Americans, overall, have a more negative view of the impact of immigrants on society in the United States than earlier this decade, according to a new Gallup Poll survey.
While Americans continue to acknowledge the positive contributions of immigrants to the diverse American culture – such as in the areas of food, music, the arts – a growing number of people currently believe immigrants are harmful to society in other ways.
Average Americans believe that immigrants have had more of a negative than beneficial impact on the crime rate, the economy, social and moral values, and job opportunities, according to the recent Gallup poll.
The survey, conducted June 4-24 and released Friday, showed that 58 percent of Americans believe the crime situation is worst because of immigrants, while 46 percent say this people group has negatively impacted the economy in general.
In addition, 37 percent of Americans say social and moral values have declined due to immigrants.
Hispanic participants, on the other hand, disagree with non-Hispanic whites and blacks in almost every category of the survey. They hold a significantly more positive view of immigrant impact on American society.
However, they agree with other survey participants in the area of crime, expressing a net negative rating of the impact of immigrants on the country's crime situation.
The positive view of Hispanics on American society is not surprising given that 46 percent of Hispanics in the sample were themselves not born in the United States, noted Gallup.
In addition, Gallup suggested that the negative views of immigrants may reflect, to a significant degree, the overall mood of Americans this year. Gallup pointed out that most of its survey showed a "very negative" American attitude including overall satisfaction, rating of the economy, and rating of the president and Congress.
Yet despite the overall negative view of the impact of immigrants, Americans are strongly supportive of legislative measures to address the issues. More than six of ten Americans surveyed in a July 6-8 poll said the issue of illegal immigration is "extremely" or "very" important to them, including 35 percent who said it is "extremely" important.
Moreover, a Gallup Panel survey last month showed that 29 percent of Americans think immigration should be the top government priority, coming in ahead of other popular issues such as healthcare (23 percent) and general state of the economy (10 percent). Immigration came in second only behind Iraq, which 63 percent of Americans say should be the government's top priority.
The immigration issue has not only elicited the concern of secular Americans, but also a growing number of churches and Christians who are getting involved in the debate. Involved Christians often explain that the Bible speaks about taking care of the foreign strangers, in addition to the fact that many of the Old Testament figures were themselves immigrants.
"You cannot deny the message of migration in the biblical story, in the Old Testament and the New Testament," said Suzii Paynter, director of the Baptist General Convention of Texas (BGCT) Christian Life Commission, to The Associated Press. "God calling people into unknown lands is very central to the biblical story."
BGCT and the Baptist social service group Buckner International announced late last month their partnership to create the Immigration Service and Aid Center (ISAAC). The Center is the first nationwide effort by local church-based ministries to help immigrants become U.S. citizens.
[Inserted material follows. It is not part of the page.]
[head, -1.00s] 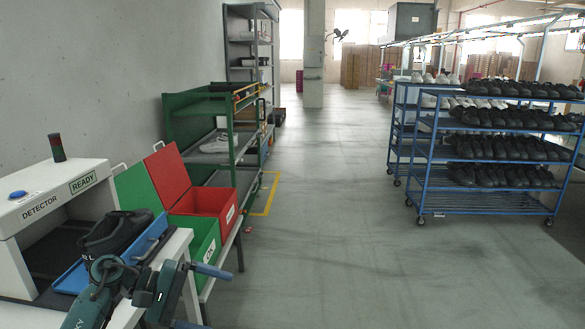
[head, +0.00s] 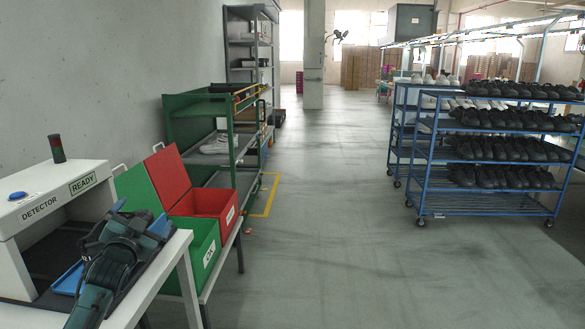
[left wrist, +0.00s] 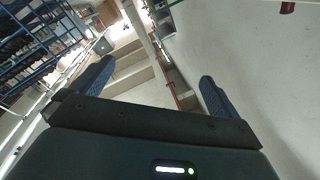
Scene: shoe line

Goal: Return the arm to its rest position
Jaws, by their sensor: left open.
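My left arm comes in from the lower left of the head view. Its gripper (head: 139,214) is raised in front of the detector table, with the fingers pointing away from me. In the left wrist view both blue fingers of this gripper (left wrist: 154,85) stand wide apart with nothing between them. In the head view the arm and gripper cover most of the blue tray (head: 68,281) and the dark shoe in it. My right gripper is not in view.
A white detector (head: 50,208) reading READY stands at the left. A green OK bin (head: 206,257) and a red bin (head: 228,205) with raised lids are beside the table. Blue shoe racks (head: 488,205) stand at the right. The floor (head: 330,220) between is clear.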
Meanwhile, other Christian groups advocating for immigration reform policies hope that new laws can put a human face on an issue affecting 12 million illegal immigrants in the country. Some metropolitan churches across the nation have even offered their buildings as sanctuaries to protect illegal immigrants from law enforcement officers.
Despite the ongoing debate and concern over the issue, a comprehensive immigration reform bill is unlikely to be tackled by Congress until after the presidential election next year.
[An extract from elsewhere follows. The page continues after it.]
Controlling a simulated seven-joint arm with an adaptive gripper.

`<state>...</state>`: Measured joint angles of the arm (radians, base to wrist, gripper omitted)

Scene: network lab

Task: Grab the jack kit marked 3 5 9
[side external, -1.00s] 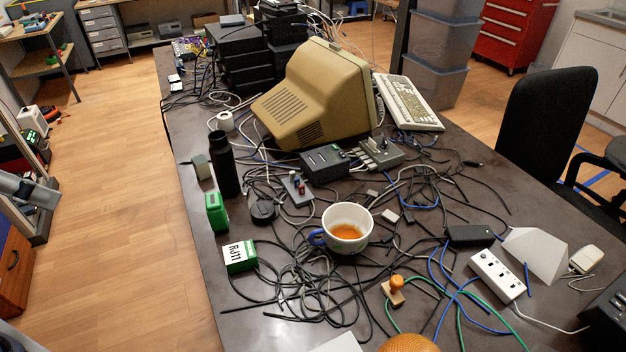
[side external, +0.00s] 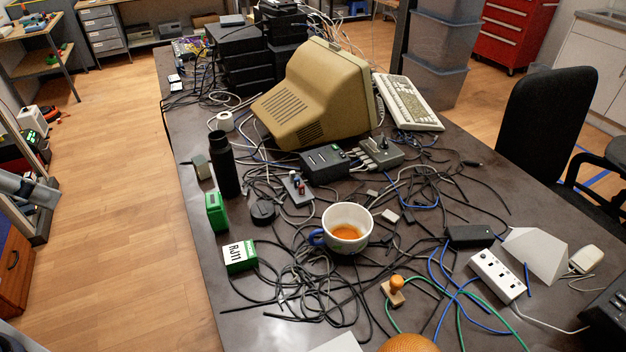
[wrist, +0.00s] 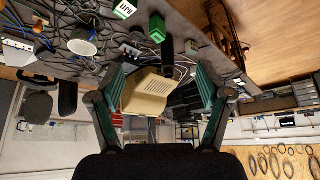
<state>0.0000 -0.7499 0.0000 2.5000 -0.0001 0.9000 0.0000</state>
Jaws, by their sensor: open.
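A small green and white box (side external: 239,256) lies at the left of the cluttered table in the side view, its label reading RJ11. It also shows at the top of the wrist view (wrist: 125,9). A second green box (side external: 217,212) stands upright near the table's left edge, and shows in the wrist view (wrist: 157,27). I cannot read 3 5 9 on either box. My gripper (wrist: 162,76) is open and empty in the wrist view, its fingers spread wide, with both boxes beyond the fingertips.
A tall black bottle (side external: 224,165) stands just behind the upright green box. A blue-handled cup (side external: 347,230) with orange liquid and many tangled cables lie to the right. A beige monitor (side external: 318,95) stands behind. The table's left edge is close to the boxes.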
The White House had spearheaded an effort to push through an immigration reform bill last month but failed when the Senate could not garner the 60 votes needed to limit debate and move it towards final passage.
"Legal immigration is one of the top concerns of the American people and Congress' failure to act on it is a disappointment," a grim faced Bush said, according to AP, after hearing news of the bill's defeat. "A lot of us worked hard to see if we couldn't find common ground. It didn't work."
The recent Gallup Poll survey interviewed 2,388 adults nationwide, including 868 non-Hispanic whites, 802 non-Hispanic blacks, and 502 Hispanics.